In Lakewood, Ohio, for instance, a whole neighborhood of colonial homes was recently deemed "blighted" because the backyards were too small and the homes didn't have two-car garages. The city is turning the property over to private developers to build upscale condominiums and retail space.

"Things have gotten worse as the word spread among businesses that they can acquire land without having to go through a bidding process," says Gideon Kanner, a professor emeritus at Loyola Law School in Los Angeles and expert on the issue of eminent domain. "They can overcome opposition and force their way into communities that don't want them."

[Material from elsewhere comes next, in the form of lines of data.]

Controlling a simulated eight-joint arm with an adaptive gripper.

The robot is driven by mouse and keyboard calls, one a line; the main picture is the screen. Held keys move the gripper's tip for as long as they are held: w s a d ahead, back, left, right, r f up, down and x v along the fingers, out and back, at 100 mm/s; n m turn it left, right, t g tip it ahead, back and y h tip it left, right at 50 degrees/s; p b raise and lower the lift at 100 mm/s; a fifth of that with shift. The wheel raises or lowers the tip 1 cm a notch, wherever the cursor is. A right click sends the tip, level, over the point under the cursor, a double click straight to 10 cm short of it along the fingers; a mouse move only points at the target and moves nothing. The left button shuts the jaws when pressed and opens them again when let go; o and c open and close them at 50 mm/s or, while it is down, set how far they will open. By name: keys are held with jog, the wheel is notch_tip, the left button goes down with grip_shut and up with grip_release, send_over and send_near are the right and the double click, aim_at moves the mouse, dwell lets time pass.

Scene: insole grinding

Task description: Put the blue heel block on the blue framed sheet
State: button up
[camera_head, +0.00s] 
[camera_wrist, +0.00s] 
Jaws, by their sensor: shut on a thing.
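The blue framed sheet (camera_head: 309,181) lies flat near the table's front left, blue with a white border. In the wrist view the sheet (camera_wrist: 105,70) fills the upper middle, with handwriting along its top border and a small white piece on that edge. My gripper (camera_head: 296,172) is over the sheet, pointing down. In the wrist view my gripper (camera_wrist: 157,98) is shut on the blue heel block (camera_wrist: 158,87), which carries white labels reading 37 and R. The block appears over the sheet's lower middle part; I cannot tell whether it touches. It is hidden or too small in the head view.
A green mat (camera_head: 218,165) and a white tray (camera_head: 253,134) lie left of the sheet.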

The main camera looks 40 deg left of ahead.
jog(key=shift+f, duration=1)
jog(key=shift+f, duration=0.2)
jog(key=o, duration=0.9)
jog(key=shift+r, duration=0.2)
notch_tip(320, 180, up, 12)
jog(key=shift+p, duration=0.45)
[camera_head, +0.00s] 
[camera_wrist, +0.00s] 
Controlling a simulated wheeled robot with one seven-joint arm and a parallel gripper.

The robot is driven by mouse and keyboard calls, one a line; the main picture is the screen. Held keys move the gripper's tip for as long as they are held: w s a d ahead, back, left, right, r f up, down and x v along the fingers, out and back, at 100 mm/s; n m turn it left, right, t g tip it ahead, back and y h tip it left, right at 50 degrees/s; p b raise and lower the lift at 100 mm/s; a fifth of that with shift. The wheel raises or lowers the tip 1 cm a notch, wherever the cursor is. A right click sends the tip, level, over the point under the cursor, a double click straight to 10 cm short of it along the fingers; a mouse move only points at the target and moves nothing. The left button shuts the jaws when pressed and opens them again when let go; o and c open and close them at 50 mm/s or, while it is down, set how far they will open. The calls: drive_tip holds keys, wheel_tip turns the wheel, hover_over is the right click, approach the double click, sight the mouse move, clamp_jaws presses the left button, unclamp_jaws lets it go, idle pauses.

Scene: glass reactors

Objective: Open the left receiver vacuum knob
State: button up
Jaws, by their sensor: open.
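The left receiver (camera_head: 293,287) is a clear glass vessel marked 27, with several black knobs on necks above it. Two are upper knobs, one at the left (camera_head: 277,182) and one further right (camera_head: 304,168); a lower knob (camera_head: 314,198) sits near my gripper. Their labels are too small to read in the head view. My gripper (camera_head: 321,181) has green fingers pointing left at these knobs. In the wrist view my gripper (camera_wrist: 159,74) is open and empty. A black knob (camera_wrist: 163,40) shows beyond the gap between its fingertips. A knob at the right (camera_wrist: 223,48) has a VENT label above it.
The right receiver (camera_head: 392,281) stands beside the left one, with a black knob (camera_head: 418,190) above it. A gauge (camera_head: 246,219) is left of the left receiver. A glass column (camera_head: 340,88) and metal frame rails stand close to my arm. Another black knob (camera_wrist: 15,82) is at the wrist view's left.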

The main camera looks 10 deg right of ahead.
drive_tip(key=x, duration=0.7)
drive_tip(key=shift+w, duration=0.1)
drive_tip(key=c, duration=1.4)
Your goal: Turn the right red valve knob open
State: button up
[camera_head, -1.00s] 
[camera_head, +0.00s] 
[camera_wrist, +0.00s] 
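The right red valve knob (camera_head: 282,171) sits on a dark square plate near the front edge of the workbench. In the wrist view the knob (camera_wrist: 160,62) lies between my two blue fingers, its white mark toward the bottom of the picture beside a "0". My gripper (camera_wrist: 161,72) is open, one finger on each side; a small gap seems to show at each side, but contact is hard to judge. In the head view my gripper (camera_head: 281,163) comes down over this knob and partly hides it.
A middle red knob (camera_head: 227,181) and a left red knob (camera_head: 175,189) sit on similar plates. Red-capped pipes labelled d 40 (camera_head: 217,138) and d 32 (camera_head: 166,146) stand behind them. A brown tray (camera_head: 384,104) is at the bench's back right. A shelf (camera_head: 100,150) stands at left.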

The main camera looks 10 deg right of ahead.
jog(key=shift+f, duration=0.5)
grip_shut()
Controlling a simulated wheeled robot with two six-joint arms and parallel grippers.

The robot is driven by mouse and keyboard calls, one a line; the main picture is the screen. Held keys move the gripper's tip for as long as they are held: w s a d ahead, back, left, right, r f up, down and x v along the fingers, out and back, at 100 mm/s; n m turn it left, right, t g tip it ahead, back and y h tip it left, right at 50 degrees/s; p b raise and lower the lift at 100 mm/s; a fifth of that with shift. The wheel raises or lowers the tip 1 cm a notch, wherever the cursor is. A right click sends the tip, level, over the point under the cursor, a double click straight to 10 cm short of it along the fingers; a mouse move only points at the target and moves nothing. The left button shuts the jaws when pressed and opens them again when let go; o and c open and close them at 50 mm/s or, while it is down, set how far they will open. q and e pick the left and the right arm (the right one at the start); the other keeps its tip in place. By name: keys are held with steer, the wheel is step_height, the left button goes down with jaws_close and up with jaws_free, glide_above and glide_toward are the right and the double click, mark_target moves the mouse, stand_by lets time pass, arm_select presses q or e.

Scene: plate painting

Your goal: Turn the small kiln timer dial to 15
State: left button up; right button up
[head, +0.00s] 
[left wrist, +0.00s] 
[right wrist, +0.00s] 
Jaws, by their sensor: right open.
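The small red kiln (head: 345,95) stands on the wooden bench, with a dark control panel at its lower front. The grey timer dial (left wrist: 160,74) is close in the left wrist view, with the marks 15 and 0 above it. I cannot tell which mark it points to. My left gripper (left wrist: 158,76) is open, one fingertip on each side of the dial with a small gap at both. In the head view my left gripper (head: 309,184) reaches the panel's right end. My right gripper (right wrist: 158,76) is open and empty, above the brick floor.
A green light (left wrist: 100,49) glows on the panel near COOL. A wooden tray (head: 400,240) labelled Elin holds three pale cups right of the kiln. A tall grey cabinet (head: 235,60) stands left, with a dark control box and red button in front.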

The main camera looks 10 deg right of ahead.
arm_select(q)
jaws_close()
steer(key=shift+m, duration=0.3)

The National League of Cities' Ms. Pluviose-Fenton wouldn't comment on any individual case. But she admits there have been abuses. But in general, she insists the power of eminent domain is used responsibly and that the courts are there to act as a check and balance.

"I think local governments are keenly aware that that kind of abuse gets the attention of people in Washington who are, at a moments notice, ready to pass legislation that would restrict local authority."

Lawmakers in New York State are considering a bill that would at least require cities and towns to notify people like Mr. Brody that they're taking their land so that they can at least mount a legal fight.

Brody had wanted to challenge the city's designation of the street as "blighted." Just a few years earlier, it had spent a million dollars putting in new roads, underground wires, and quaint 19th street lamps. It had assessed him almost $60,000 for the upgrade. The street had a thriving, eclectic mix of antique shops, Latin restaurants and commercial space when it was condemned.

Several property owners, in addition to Brody, are challenging the city. But so far have had little luck with the local courts. "I've never, never seen anything like this," says Mike Rikon, an eminent domain attorney with 33 years experience who is representing several Port Chester landowners. "Since the beginning you could open the book and go down chapter by chapter and point out the violations of the law."

Anthony Cerreto, village attorney, wouldn't comment because the matter is in litigation.

Bill Brody has taken the case to federal court. A hearing is scheduled on June 2nd.

"We have to get the legislative and judicial branches to revisit this takings issue so it's a little more friendly to the people," he says. "Because that's what the laws are supposed to be there for - the people not the government."